RIVISTA ITALIANA DIFESA
La Turchia contro ISIL? 02/10/2014 | Giuliano Da Frè

L’entrata in scena della Turchia nel conflitto contro il Califfato siro-iracheno, potrebbe rappresentare una svolta importante. Efficienti, numerose e ben equipaggiate, le Forze Armate turche contano su ottime tradizioni e su una buona conoscenza del territorio, dove dagli anni ’80 hanno operato nell’attività contro-insurrezionale ai danni del PKK curdo (anche oltrepassando il confine iracheno, in base a un accordo col regime di Saddam Hussein), o fronteggiato l’ostilità siriana, rinfocolatasi nel 2012. Innanzitutto, Ankara può contribuire alle operazioni aeree con una flotta incentrata su quasi 250 moderni (o modernizzati) F-16C/D multiruolo, e 2 squadron di F-4E PHANTOM aggiornati allo standard TERMINATOR 2000 per azioni d’attacco in profondità, e armati con PAVEWAY II, JDAM, MAVERICK e AGM-154 JSOW. Una forza d’attacco, condotta da piloti addestrati secondo i criteri NATO e già spesso impiegata dopo il 2007 in raid contro il PKK in Iraq, che viene supportata da ricognitori (RF-4 e UAV), 2 aerei per il controllo dello spazio aereo Boeing 737AEW&C, velivoli da guerra elettronica CN-235EW, oltre alle aerocisterne KC-135, che possono integrare l’impiego di basi avanzate come Malatya/Erhac e Dyarbakir, dove si trovano squadron da attacco su F-16 e F-4-2000 (sede di un reparto UAV), e Incirlik.
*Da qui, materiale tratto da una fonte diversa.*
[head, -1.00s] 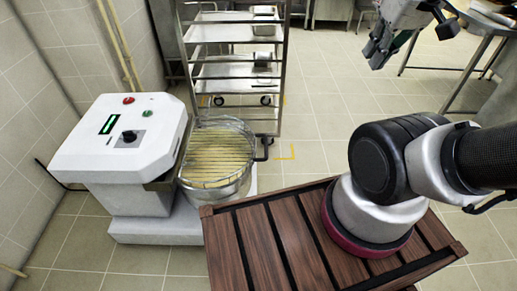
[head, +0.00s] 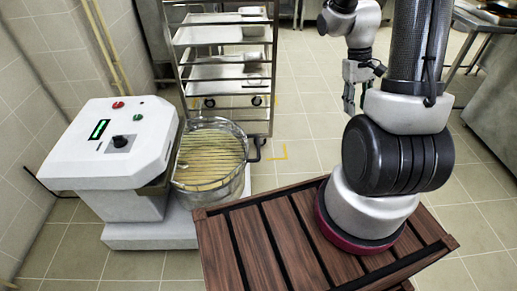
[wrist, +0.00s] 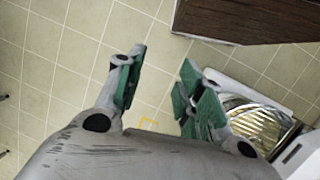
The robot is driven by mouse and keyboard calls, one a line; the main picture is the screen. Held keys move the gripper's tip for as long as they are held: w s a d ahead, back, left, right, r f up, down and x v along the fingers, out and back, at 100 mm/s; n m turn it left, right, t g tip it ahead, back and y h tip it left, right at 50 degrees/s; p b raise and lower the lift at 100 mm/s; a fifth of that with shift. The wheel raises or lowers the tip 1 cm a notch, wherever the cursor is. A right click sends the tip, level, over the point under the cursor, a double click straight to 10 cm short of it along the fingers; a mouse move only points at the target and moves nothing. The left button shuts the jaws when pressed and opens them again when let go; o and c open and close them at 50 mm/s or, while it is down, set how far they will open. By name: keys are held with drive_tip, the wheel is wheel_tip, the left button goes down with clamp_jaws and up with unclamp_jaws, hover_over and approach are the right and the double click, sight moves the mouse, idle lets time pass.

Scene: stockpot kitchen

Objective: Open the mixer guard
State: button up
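The mixer (head: 125,150) stands at the left in the head view, a white machine with a display, a dark knob, and red and green buttons. The guard looks lowered. In the wrist view the guard (wrist: 262,122) shows at the lower right, partly behind a finger. My gripper (head: 353,98) hangs empty over the floor, well to the right of the mixer. Its green-padded fingers (wrist: 158,95) are apart.
A steel tray rack (head: 220,75) on castors stands behind the bowl. My wooden-slatted base (head: 270,235) is just right of the mixer. Steel tables (head: 492,90) stand at the right. Open tiled floor (head: 300,110) lies between the rack and my arm.

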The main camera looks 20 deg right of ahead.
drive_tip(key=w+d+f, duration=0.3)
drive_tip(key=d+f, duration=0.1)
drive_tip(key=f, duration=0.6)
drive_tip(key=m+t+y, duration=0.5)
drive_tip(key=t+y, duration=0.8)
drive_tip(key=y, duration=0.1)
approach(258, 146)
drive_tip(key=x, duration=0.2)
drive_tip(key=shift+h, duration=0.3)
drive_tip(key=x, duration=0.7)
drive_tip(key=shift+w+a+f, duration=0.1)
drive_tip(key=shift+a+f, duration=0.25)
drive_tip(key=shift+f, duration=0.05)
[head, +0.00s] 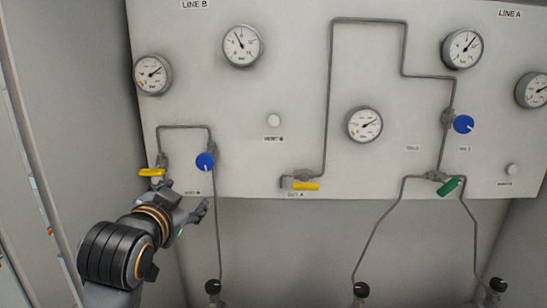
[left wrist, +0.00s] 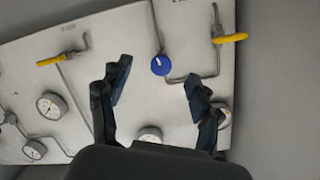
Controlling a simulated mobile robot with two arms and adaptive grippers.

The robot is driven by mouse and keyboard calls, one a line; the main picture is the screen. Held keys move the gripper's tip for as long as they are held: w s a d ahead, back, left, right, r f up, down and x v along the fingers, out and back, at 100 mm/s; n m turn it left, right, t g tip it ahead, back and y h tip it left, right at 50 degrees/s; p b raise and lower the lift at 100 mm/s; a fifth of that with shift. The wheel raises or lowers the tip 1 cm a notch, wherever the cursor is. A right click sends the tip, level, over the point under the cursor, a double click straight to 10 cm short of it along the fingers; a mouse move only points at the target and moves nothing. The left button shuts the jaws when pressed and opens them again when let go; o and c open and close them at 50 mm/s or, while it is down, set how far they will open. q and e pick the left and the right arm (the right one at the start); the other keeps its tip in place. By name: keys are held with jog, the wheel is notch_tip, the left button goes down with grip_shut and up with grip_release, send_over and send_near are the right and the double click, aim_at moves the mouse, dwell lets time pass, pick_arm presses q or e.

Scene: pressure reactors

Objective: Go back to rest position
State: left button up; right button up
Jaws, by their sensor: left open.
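My left gripper (head: 187,196) is open and empty in the head view, below the Line B blue knob (head: 205,161) and the left yellow valve handle (head: 151,172). It appears apart from both, though the gap in depth is hard to judge. In the left wrist view the spread fingers (left wrist: 157,72) point towards the panel. The blue knob (left wrist: 161,65) shows between them, and the yellow handle (left wrist: 230,38) shows at upper right. My right gripper is in neither view.
The grey panel (head: 280,85) carries several round gauges and thin pipes. A middle yellow handle (head: 306,186), a green handle (head: 449,187) and a right blue knob (head: 464,124) sit on it. Black-capped bottles (head: 361,290) stand below. A cabinet wall (head: 75,100) borders the left.

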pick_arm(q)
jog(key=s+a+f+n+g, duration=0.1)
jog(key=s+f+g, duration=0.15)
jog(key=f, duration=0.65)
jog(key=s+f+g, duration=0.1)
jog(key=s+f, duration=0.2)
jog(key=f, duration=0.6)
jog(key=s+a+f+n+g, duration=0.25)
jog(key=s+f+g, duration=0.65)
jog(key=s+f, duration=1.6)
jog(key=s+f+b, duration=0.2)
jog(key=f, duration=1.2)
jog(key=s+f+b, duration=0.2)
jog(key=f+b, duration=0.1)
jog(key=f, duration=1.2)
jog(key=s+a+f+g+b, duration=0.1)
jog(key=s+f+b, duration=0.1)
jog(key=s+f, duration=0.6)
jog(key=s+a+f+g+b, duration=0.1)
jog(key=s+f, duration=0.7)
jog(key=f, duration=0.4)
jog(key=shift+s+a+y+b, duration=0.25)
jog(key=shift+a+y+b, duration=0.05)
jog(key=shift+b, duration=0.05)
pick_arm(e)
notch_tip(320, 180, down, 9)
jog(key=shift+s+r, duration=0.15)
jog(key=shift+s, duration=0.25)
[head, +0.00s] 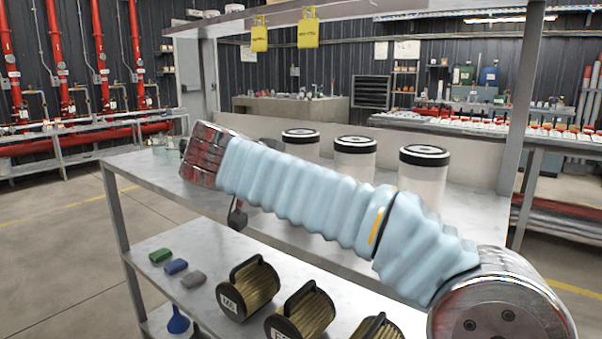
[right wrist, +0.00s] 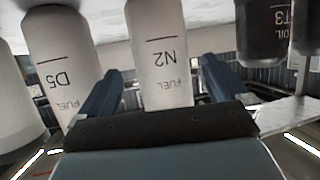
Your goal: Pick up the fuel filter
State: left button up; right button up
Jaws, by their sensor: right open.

Da Ankara però ci si aspetta soprattutto l’impiego della sua solida fanteria – i famosi “scarponi sul terreno” -, anche se i 10.000 uomini appoggiati da decine di mezzi corazzati e tank dispiegati lungo il confine siriano (già “intaccato” da qualche colpo sparato da miliziani dell’ISIL, compreso un mortaio che ha provocato 3 feriti), per ora dovrebbero limitarsi a coprire la frontiera e i campi profughi che ospitano 160.000 rifugiati, ed eventualmente superarla per creare una “zona cuscinetto”. Un’opzione peraltro già pianificata all’epoca dei pesanti incidenti di frontiera con l’Esercito Siriano, nel 2012, e che verrebbe integrata da analoghi interventi in Iraq. D’altra parte, Ankara ha già spedito 60 incursori in Siria, nell’enclave di Suleiman Shah, il mausoleo del fondatore dell’impero ottomano sotto sovranità turca dal 1921, e assediata dai miliziani dell’ISIL (e un perfetto casus belli che compatterebbe anche i nazionalisti turchi ostili a Erdogan).

Nella zona è presente il 7° Corpo di Diyarbakir (II Armata), che presso la frontiera siriana dispiega le brigate 70ª e 16ª, entrambe meccanizzate, mentre eventuali operazioni in zone montagnose potrebbero essere effettuate dalla Brigata da montagna di stanza ad Hakkari. Reparti non solo rinforzabili con unità di commando e paracadutisti, ma anche supportati dai locali comandi di artiglieria e da un gruppo di aviazione leggera dell’Esercito, il 7° (sempre a Diyarbakir). Tutte unità che contano su sistemi d’arma moderni o aggiornati dall’efficiente apparato industrial-militare nazionale, come i già testati semoventi da 155 mm FIRTINA, carri LEOPARD 2 e SABRA caratterizzati da upgrade destinati ad affrontare anche minacce asimmetriche (mentre più vulnerabili sono IFV/APC, nonostante la recente entrata in servizio di mezzi MRAP e 8x8 PARS) e una numerosa flotta di elicotteri che comprende BLACK HAWK per il trasporto e SUPERCOBRA da attacco, e i primi nuovissimi T-129 italo-turchi, con 9 esemplari consegnati nel 2014.